Taring All Investors with the Same Brush? Evidence for Heterogeneity in Individual Preferences from a Maximum Likelihood Approach
SAFE Working Paper No. 147
61 Pages Posted: 1 Oct 2016 Last revised: 12 Apr 2017
Date Written: May 19, 2015
Microeconomic modeling of investors behavior in financial markets and its results crucially depends on assumptions about the mathematical shape of the underlying preference functions as well as their parameterizations. With the purpose to shed some light on the question, which preferences towards risky financial outcomes prevail in stock markets, we adopted and applied a maximum likelihood approach from the field of experimental economics on a randomly selected dataset of 656 private investors of a large German discount brokerage firm.
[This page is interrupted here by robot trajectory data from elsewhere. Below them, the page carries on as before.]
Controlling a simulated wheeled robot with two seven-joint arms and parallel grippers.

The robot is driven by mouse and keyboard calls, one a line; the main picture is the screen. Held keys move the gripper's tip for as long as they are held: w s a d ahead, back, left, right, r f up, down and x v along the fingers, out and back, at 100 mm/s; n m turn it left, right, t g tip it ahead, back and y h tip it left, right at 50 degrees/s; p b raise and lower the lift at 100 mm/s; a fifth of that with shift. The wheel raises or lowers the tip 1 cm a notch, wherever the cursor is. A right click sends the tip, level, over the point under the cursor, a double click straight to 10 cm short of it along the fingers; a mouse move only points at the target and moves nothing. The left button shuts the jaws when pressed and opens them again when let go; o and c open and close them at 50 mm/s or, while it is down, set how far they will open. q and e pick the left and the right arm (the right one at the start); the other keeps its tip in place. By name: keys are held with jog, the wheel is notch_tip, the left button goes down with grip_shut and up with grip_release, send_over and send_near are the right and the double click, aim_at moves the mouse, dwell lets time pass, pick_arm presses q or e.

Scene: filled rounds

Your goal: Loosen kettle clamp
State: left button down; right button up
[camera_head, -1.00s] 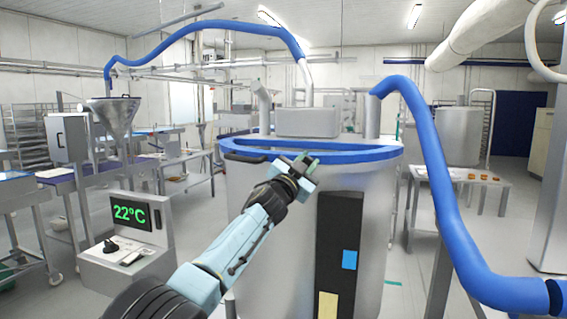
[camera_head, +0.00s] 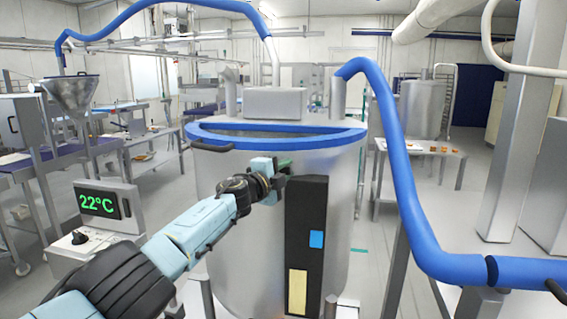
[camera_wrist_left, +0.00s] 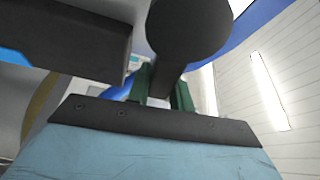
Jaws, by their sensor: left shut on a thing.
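The kettle (camera_head: 240,240) is a large steel drum with a blue rim (camera_head: 345,138) and a dark panel on its front. My left gripper (camera_head: 281,167) is at the kettle's upper front, just below the rim and by the top of the dark panel. In the left wrist view its green fingers (camera_wrist_left: 162,88) are shut around the stem of a dark clamp handle with a rounded end (camera_wrist_left: 188,28). In the head view the gripper hides the clamp. My right gripper is not in view.
A black handle (camera_head: 212,146) sticks out at the rim's left. A control box (camera_head: 100,210) reading 22°C stands at left. A blue hose (camera_head: 412,190) runs down the right side. A table (camera_head: 420,155) with small orange items stands behind it.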

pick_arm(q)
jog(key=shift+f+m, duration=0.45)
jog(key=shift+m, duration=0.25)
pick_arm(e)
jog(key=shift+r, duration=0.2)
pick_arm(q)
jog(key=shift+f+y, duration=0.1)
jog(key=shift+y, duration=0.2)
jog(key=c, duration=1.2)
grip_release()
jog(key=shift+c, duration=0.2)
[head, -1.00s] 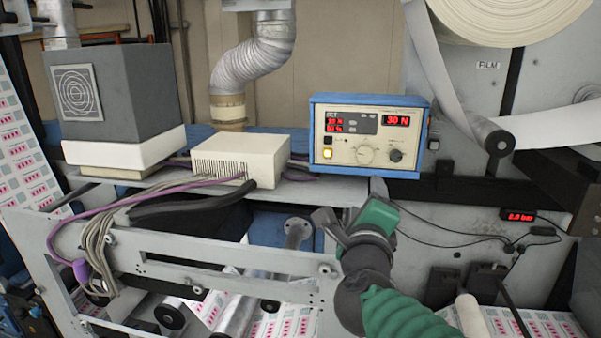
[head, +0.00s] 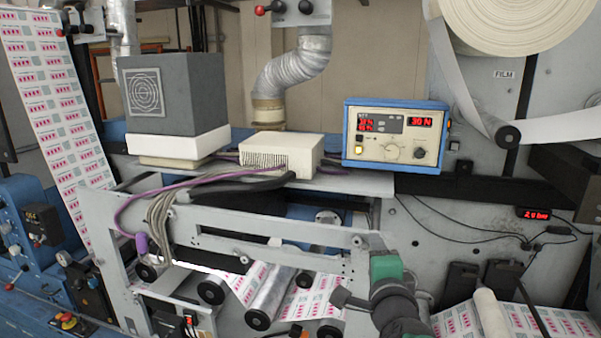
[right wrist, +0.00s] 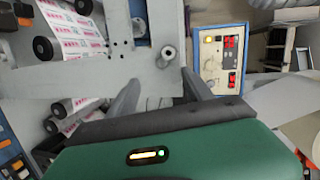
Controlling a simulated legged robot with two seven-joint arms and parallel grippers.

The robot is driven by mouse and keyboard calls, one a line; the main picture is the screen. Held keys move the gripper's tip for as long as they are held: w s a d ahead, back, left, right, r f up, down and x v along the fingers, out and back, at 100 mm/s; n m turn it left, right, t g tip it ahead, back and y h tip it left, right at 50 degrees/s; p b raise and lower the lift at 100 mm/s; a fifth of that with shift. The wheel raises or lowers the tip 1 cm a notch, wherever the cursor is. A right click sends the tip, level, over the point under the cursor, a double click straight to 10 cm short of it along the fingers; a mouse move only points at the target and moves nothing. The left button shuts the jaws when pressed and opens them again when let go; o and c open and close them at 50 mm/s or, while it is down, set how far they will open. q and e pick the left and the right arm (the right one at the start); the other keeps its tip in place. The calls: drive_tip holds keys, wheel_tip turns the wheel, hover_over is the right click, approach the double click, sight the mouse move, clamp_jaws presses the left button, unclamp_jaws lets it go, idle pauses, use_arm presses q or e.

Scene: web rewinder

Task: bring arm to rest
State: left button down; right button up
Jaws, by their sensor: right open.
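My right arm comes in at the bottom right of the head view. Its green and dark grey right gripper (head: 384,262) is in front of the machine's side frame, below the blue-edged control box. The fingers are mostly hidden there. In the right wrist view the two dark fingers of the right gripper (right wrist: 161,78) stand apart with nothing between them, so it is open. They point toward the grey frame plate and the control box (right wrist: 221,62). I cannot tell whether they touch the plate. My left gripper is in neither view.
The control box (head: 395,137) reads 30 N and stands on a shelf beside a white vented box (head: 280,157) with cables. A small red display (head: 533,214) seems to read 2.0 bar. Rollers (head: 258,320), printed web (head: 70,125) and a film roll (head: 515,20) surround the frame.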

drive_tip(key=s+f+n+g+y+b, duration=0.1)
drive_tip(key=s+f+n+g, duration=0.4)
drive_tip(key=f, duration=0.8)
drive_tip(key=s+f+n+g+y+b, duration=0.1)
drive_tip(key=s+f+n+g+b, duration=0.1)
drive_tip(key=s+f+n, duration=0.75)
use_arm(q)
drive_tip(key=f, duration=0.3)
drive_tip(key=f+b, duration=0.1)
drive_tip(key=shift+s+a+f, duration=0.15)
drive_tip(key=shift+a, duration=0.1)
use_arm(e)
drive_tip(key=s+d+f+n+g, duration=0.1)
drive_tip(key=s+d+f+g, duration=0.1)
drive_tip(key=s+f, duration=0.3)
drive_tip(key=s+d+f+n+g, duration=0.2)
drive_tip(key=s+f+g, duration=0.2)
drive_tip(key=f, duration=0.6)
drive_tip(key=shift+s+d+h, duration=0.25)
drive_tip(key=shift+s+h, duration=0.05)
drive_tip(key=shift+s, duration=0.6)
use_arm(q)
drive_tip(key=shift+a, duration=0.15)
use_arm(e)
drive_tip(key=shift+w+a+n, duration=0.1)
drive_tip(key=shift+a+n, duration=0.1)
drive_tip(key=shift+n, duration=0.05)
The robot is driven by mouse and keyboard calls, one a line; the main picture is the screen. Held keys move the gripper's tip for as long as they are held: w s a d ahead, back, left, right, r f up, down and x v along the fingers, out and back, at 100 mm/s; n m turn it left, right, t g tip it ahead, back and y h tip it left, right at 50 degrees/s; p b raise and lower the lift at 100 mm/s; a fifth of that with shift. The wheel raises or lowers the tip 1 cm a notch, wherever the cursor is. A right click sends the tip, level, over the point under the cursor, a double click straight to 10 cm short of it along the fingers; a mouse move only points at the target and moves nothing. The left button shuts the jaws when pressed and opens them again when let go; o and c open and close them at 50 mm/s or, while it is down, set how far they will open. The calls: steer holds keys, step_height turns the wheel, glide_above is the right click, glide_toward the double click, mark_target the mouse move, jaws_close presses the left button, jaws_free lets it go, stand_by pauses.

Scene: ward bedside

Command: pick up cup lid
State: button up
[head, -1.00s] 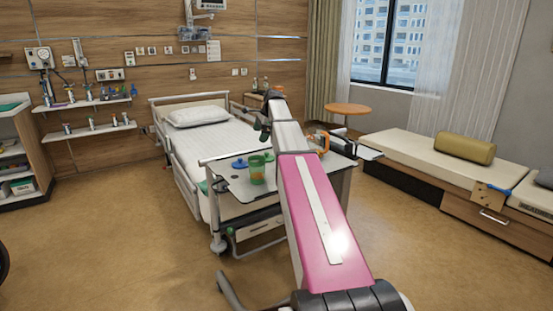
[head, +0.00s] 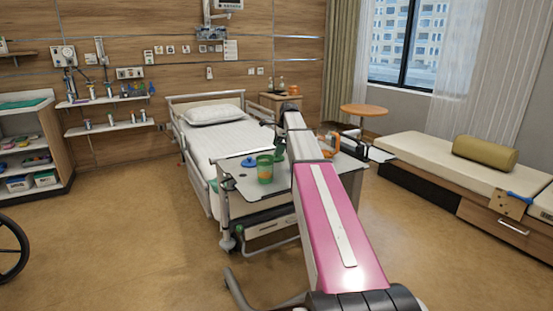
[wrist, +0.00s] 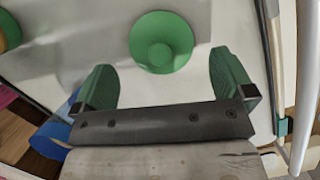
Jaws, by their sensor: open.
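The cup lid is a green round disc with a raised centre (wrist: 161,42), lying on the pale tabletop in the wrist view. My gripper (wrist: 163,66) is open, with its two green fingers apart. The lid shows between and just beyond the fingertips, and nothing is held. I cannot tell the height of the fingers above it. In the head view my arm covers the lid's likely spot.
A blue object (head: 249,161) sits beside the cup; something blue (wrist: 50,140) also shows lower left in the wrist view. An orange item (head: 331,145) is at the table's far right. The bed (head: 225,137) stands behind.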

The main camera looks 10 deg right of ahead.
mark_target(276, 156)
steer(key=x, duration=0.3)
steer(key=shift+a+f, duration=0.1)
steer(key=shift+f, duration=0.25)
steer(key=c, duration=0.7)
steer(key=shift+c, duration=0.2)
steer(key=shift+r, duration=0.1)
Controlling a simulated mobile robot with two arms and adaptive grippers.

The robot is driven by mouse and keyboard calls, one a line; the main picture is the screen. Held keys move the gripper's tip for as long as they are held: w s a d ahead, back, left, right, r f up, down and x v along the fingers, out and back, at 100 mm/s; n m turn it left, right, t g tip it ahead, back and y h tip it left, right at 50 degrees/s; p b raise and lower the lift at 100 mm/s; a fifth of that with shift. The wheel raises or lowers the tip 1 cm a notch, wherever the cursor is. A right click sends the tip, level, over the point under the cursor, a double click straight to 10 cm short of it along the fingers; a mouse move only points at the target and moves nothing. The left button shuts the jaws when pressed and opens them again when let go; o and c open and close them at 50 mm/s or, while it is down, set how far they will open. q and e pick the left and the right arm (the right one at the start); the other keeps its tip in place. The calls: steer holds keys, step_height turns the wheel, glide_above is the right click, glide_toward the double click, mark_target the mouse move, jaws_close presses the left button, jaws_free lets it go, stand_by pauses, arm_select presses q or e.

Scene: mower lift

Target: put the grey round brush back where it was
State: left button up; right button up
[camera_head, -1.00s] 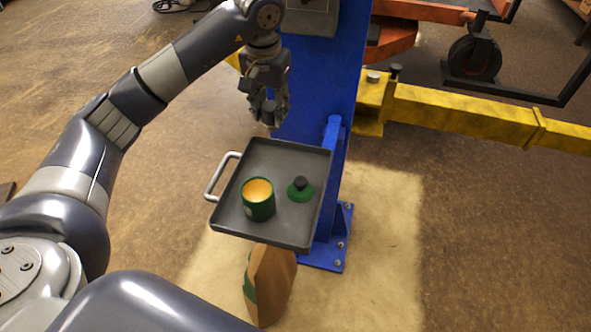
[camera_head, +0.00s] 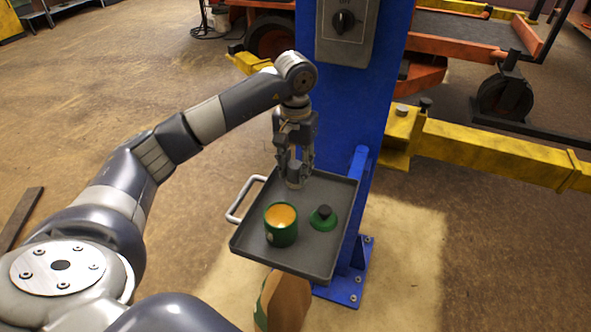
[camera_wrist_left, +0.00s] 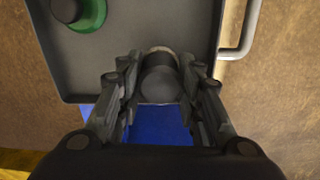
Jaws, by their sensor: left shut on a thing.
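My left gripper (camera_head: 295,165) points down over the back part of the grey tray (camera_head: 338,188). It is shut on the grey round brush (camera_head: 294,183), whose lower end shows between the fingers. In the left wrist view the brush (camera_wrist_left: 159,80) is a dark round shape with a paler rim, between the two fingers (camera_wrist_left: 160,92), near the tray's edge (camera_wrist_left: 75,98). I cannot tell whether the brush touches the tray floor. My right gripper is not in view.
On the tray stand a green can (camera_head: 281,228) with orange contents and a green lid with a black knob (camera_head: 323,218). A blue post (camera_head: 345,110) rises behind the tray. A yellow lift arm (camera_head: 490,150) extends right. A brown paper bag (camera_head: 288,300) is below.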

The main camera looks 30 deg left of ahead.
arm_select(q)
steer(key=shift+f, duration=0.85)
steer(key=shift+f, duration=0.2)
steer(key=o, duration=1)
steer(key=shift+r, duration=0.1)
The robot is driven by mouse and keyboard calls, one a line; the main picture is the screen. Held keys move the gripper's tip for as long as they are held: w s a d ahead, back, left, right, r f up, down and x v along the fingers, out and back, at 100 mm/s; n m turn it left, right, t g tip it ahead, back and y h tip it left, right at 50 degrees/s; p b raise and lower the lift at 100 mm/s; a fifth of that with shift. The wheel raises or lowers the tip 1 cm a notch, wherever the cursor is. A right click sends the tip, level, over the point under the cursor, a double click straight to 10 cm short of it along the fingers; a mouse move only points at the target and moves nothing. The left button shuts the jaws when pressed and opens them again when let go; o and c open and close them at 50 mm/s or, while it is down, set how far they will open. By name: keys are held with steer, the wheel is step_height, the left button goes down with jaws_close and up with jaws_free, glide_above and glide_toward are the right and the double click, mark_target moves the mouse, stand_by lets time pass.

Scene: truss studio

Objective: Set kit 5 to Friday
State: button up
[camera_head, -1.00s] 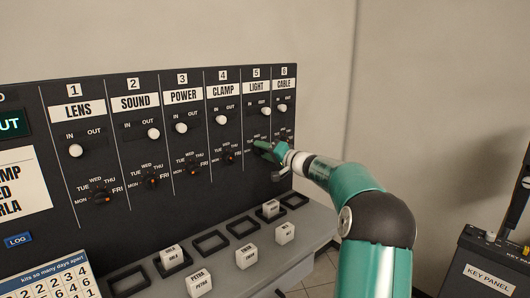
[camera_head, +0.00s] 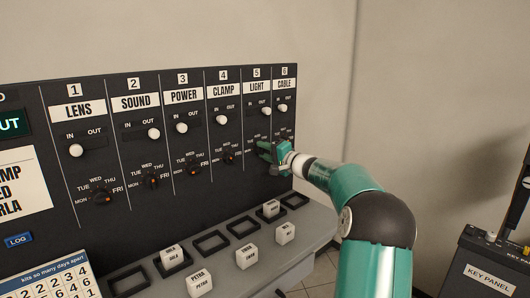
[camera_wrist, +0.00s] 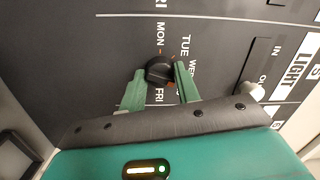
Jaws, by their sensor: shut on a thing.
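The black panel (camera_head: 190,185) has numbered columns. Column 5, LIGHT (camera_head: 257,88), has a white slide knob (camera_head: 266,111) on its OUT side. Below it, my gripper (camera_head: 264,150) covers most of that column's day dial in the head view. In the wrist view the round black dial (camera_wrist: 159,71) sits between the two green fingers of my gripper (camera_wrist: 160,74), which are shut on it. MON, TUE, part of WED and FRI show around the dial, turned sideways. Small orange marks show at its edge; I cannot tell which day it points to.
Dials for LENS (camera_head: 102,196), SOUND (camera_head: 151,181), POWER (camera_head: 194,167) and CLAMP (camera_head: 229,156) stand to the left. The CABLE column's slide knob (camera_head: 282,108) is close on the right. A grey ledge (camera_head: 300,240) with labelled blocks and black frames juts out below.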

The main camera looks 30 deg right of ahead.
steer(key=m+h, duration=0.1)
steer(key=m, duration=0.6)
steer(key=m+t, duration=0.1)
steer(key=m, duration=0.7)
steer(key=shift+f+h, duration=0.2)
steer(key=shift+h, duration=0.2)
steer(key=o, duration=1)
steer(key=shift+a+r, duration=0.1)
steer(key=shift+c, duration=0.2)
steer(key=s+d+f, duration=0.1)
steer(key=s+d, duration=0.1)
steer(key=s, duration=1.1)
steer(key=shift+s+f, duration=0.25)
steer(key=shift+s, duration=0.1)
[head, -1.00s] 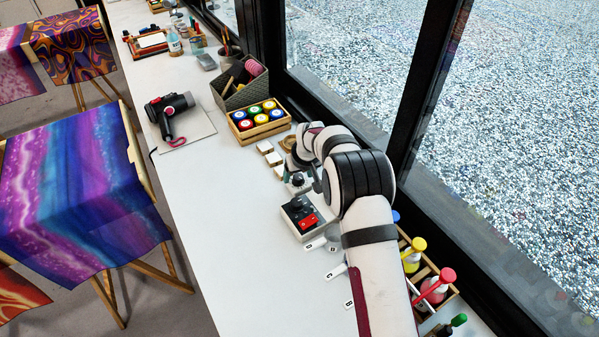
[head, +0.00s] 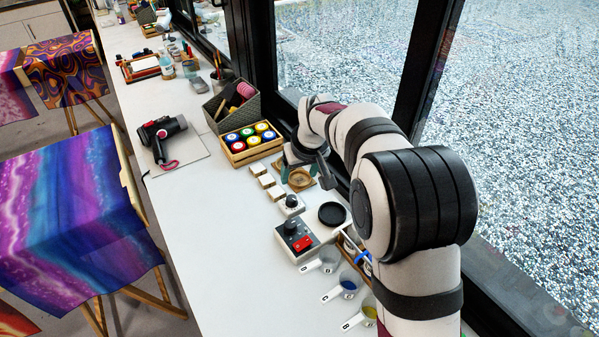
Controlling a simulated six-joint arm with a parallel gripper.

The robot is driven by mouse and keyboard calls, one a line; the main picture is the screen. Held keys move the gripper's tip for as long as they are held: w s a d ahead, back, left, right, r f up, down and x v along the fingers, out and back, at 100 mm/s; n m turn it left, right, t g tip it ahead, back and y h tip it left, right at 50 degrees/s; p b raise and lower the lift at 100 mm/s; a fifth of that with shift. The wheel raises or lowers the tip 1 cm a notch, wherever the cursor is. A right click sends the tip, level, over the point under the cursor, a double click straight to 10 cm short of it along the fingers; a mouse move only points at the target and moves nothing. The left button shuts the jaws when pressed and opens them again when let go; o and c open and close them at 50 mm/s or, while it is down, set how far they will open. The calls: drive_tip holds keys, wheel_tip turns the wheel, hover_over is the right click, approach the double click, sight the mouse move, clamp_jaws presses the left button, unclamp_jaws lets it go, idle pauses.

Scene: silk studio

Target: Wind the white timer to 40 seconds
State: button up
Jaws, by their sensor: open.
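The white timer (head: 291,205) is a small pale box with a black round knob, standing on the white table just behind a grey control box. Its dial marks are too small to read. My gripper (head: 306,181) is open and empty, beyond the timer, above a round wooden piece (head: 299,178). One dark finger shows clearly on its right side. The gripper is apart from the timer's knob. My arm's wrist hides part of the gripper.
The grey box (head: 295,244) with a black knob and red switch is nearest the timer. A black round plate (head: 332,214) is at its right. Small white blocks (head: 266,181) and a crate of coloured jars (head: 232,158) lie beyond. Labelled scoops (head: 347,285) lie in front.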

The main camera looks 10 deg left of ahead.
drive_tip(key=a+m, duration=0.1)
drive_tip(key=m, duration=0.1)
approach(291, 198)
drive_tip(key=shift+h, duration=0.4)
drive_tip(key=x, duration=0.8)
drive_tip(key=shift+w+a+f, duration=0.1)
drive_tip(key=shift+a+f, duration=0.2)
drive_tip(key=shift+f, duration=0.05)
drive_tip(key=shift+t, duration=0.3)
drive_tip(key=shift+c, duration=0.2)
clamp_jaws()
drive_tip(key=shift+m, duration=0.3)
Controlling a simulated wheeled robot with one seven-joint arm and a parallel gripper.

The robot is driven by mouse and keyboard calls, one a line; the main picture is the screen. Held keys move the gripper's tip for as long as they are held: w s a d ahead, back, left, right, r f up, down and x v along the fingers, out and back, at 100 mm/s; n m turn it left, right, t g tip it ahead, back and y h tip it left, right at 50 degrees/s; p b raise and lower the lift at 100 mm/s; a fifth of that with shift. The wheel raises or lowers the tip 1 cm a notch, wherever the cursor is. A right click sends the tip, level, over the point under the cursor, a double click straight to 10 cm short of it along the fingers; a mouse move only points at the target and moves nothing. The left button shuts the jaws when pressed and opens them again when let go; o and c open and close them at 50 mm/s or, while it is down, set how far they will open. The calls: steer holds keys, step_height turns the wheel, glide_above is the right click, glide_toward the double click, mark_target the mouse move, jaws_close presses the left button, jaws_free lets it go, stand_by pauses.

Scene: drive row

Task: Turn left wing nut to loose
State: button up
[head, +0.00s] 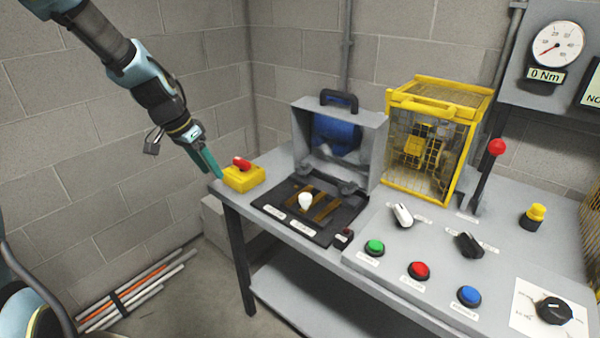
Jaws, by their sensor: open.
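A dark plate (268,208) with brass-coloured strips, a white knob (305,202) and small unreadable labels lies in front of a grey housing. Dark small fittings (347,188) sit at the housing's front foot. I cannot clearly tell which part is the left wing nut.
The grey housing (370,140) has a black handle on top and a blue motor (337,133) inside. A yellow mesh guard (440,90) stands right of it. A red-topped lever (497,147), push buttons and dark knobs fill the bench's right side. A gauge (557,45) hangs above.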

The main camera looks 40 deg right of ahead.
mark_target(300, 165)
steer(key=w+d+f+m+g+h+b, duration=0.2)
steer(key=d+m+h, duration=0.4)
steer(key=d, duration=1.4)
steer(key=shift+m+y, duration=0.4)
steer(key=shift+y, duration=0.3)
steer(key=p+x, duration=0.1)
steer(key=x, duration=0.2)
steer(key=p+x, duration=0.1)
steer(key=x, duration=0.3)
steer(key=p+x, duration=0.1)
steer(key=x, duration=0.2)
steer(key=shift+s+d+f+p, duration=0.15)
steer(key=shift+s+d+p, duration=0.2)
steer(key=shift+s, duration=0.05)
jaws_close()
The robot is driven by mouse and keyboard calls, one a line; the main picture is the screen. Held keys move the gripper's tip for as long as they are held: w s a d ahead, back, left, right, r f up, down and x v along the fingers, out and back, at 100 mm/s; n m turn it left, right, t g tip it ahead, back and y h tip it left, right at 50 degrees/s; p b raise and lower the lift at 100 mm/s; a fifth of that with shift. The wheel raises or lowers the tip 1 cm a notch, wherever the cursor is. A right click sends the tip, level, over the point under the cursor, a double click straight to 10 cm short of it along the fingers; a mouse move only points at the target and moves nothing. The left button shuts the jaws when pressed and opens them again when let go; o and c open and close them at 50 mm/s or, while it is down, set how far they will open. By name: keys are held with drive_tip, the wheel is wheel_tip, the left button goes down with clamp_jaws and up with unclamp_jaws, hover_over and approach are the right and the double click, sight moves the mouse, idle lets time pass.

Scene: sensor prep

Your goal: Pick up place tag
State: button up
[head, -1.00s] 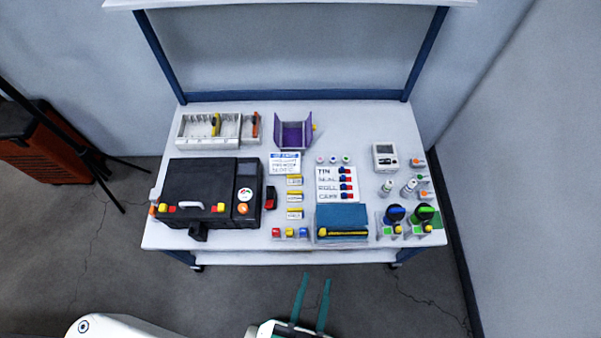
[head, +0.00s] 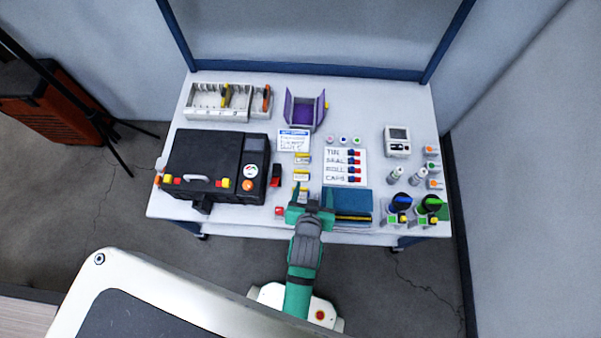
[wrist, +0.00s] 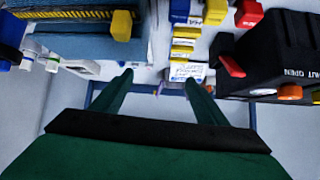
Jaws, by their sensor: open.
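A column of small white and yellow tags (head: 301,175) lies flat on the table, left of the white word card. The tags also show in the wrist view (wrist: 183,45), beyond my fingertips and toward the right finger. I cannot tell which one is the place tag. The nearest tag is partly hidden by my gripper in the head view. My green gripper (head: 312,199) is over the table's front edge, near that column. In the wrist view its two fingers (wrist: 159,80) are spread apart with nothing between them.
A black case (head: 210,160) stands left, with a red clip (head: 276,175) beside it. Behind are a white card (head: 293,140), a word card (head: 345,166) and a purple bin (head: 303,110). Small coloured blocks lie near the front edge.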

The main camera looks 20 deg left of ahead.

According to our analysis we find evidence that the majority of these clients follow trading pattern in accordance with Prospect Theory (Kahneman and Tversky (1979)). We also find that observable sociodemographic and personal characteristics such as gender or age don't seem to correlate with specific preference types. With respect to the overall impact of preferences on trading behavior, we find a moderate impact of preferences on trading decisions of individual investors. A classification of investors according to various utility types reveals that the strength of the impact of preferences on an investors' rading behavior is not connected to most personal characteristics, but seems to be related to round-trip length.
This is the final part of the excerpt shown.